Одиннадцатиклассники морщатся. Парни поводят плечами и ежатся, как будто им зябко, девочки ломают бровки, уголки губ опущены книзу. Почему Бабель так пишет нехорошо, слишком уж натуралистично? К чему это: вывороченные глотки, вырванные животы, сползшие на колени кишки, изуродованные тела, в которых бьется все еще живое сердце? Неужели нельзя написать по-другому? Это же литература. Художественная. А Бабеля читать неприятно...
Читать-то неприятно, оно так, но все потрясены, растроганы, переживают, делятся мыслями. Задел их Бабель за живое.

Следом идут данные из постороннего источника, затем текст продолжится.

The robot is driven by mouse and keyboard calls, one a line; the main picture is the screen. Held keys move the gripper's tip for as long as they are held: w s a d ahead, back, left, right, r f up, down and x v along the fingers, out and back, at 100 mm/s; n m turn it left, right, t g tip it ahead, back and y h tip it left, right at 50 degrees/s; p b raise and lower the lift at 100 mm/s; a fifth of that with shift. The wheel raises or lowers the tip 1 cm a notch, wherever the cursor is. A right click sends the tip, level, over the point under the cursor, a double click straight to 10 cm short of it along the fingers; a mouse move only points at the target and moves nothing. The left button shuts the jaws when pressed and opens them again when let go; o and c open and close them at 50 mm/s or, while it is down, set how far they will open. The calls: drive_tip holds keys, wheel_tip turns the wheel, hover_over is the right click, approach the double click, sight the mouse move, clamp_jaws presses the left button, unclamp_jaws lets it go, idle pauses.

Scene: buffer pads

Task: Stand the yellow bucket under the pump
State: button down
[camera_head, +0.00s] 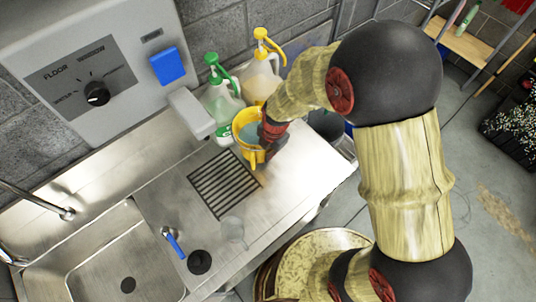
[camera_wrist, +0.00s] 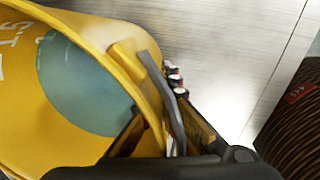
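The yellow bucket (camera_head: 243,142) is in front of two pump-topped jugs at the counter's back right, with teal liquid inside. It fills the left of the wrist view (camera_wrist: 75,20), its mouth facing the camera. My gripper (camera_head: 266,134) is at the bucket's right side; in the wrist view its dark fingers (camera_wrist: 165,130) lie either side of the bucket's wall near the rim, shut on it. The green pump (camera_head: 213,62) tops the left jug and the yellow pump (camera_head: 264,40) tops the right jug. I cannot tell whether the bucket's base touches the counter.
A slatted drain grate (camera_head: 225,183) lies in the steel counter (camera_head: 300,165), left of and in front of the bucket. A grey dispenser box (camera_head: 85,65) with a jutting spout block (camera_head: 192,113) stands at left. A sink (camera_head: 125,260) is front left.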

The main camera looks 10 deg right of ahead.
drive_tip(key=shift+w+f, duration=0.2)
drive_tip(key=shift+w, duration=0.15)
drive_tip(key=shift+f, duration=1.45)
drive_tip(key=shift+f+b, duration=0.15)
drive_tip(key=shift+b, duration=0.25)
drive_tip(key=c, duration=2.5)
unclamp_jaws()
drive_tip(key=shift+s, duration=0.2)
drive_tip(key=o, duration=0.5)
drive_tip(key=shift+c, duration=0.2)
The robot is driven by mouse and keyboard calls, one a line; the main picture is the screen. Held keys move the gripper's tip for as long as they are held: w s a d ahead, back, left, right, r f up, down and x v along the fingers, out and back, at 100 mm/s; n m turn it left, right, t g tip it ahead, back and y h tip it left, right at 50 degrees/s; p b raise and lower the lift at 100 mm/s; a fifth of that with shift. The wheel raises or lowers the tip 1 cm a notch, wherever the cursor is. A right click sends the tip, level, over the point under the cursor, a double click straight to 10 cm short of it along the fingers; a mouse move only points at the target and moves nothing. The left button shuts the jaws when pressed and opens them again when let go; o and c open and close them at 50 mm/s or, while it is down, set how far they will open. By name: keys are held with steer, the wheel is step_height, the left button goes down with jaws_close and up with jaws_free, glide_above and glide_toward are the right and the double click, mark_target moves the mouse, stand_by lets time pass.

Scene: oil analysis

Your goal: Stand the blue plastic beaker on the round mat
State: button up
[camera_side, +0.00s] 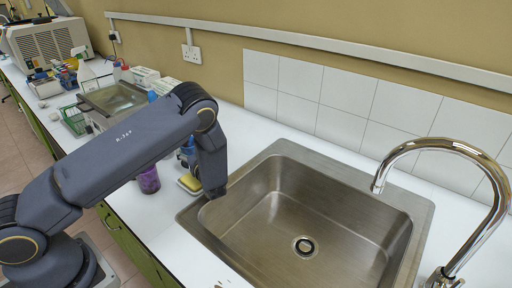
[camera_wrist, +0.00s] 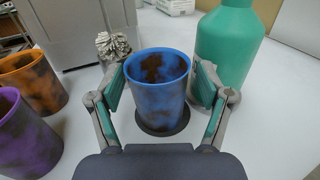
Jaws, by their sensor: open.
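The blue plastic beaker (camera_wrist: 158,97), mottled with dark stains, stands upright in the middle of the wrist view. Its base is on a dark round mat (camera_wrist: 177,128), whose edge shows around the beaker's front and right side. My gripper (camera_wrist: 159,84) is open, with one green-padded finger on each side of the beaker. The left finger looks very near the beaker wall; contact cannot be told.
An orange beaker (camera_wrist: 34,80) and a purple beaker (camera_wrist: 24,140) stand at left. A green bottle (camera_wrist: 228,45) is close behind the right finger. A crumpled silvery object (camera_wrist: 113,46) is behind the left finger. A yellow sponge (camera_side: 190,183) lies by the sink (camera_side: 300,215).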

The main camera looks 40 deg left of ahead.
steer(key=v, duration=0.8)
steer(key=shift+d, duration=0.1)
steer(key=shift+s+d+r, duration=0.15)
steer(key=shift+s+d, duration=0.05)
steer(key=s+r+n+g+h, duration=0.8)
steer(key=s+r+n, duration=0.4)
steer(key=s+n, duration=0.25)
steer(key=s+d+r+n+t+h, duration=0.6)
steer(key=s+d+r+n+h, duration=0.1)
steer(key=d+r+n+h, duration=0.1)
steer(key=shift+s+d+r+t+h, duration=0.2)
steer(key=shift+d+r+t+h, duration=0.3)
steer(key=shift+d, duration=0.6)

Нельзя ли писать иначе? Да можно, многие писали про развевающиеся стяги, про победные тачанки, без устали молотящие по врагу, про конницу, рвущуюся вперед, про трубача, которому все нипочем. А Бабель так не желал и, видимо, не мог писать. Он писал, как думал, как чувствовал, как жил. Он не хотел убивать пленных только потому, что они повержены, а у тебя в руках оружие, не хотел убивать товарищей, даже смертельно раненных, не хотел убивать вообще. Бабель - великий пацифист.
А одинадцатиклассники морщатся, их воротит от смерти, которая кажется в двух шагах от тебя, когда читаешь Бабеля. Почему он так пишет? Ужасно. Война - страшная штука. Доходит потихоньку до старшеклассников бабелевская сокровенная мысль.
Вот вы о чем мечтаете? Улыбаются. Закончить школу, получить хорошее образование, найти достойную работу, семью красивую создать, нарожать детей... Не о том мечтаете! Время сейчас такое, что у вас должна быть единственная мечта - чтобы не было больше войны. Если война - ничего счастливого не будет. Никогда не наступит новое завтра. С потрясающими каждодневными открытиями, с престижной работой, с любовью, первой и самой волшебной, с завоевывающим мир криком только что рожденного малыша.
Мечтайте правильно. По-моему, это хотел сказать Бабель.